## [Description of the task]
Repeat only the lines from the one holding "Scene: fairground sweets" down to the last line of the listing below, including both of those lines.

— Begin Source data —

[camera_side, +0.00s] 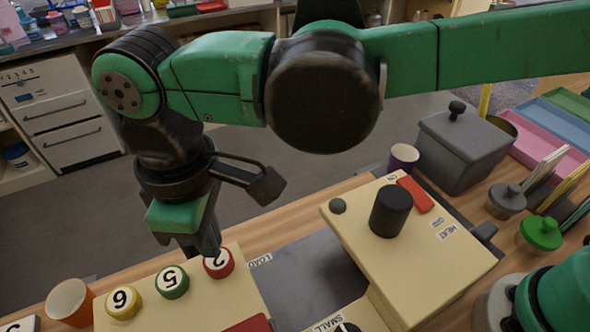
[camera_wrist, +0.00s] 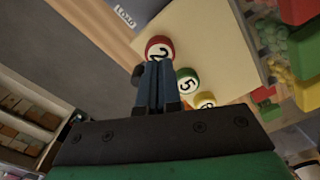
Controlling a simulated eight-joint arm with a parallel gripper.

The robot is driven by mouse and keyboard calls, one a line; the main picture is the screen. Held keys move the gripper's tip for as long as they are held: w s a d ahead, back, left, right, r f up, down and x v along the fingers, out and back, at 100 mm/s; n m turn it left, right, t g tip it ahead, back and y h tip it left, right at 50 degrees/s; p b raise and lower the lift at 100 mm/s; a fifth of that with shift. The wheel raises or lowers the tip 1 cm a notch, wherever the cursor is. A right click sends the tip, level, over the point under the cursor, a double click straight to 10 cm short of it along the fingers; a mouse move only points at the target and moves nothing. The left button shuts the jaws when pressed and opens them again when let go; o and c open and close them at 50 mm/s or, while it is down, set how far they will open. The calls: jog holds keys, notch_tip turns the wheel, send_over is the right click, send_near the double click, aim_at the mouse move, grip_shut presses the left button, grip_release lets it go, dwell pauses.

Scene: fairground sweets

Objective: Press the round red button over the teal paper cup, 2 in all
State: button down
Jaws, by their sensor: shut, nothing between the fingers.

— End Source data —

## [Expected output]
Scene: fairground sweets

Objective: Press the round red button over the teal paper cup, 2 in all
State: button down
Jaws, by their sensor: shut, nothing between the fingers.

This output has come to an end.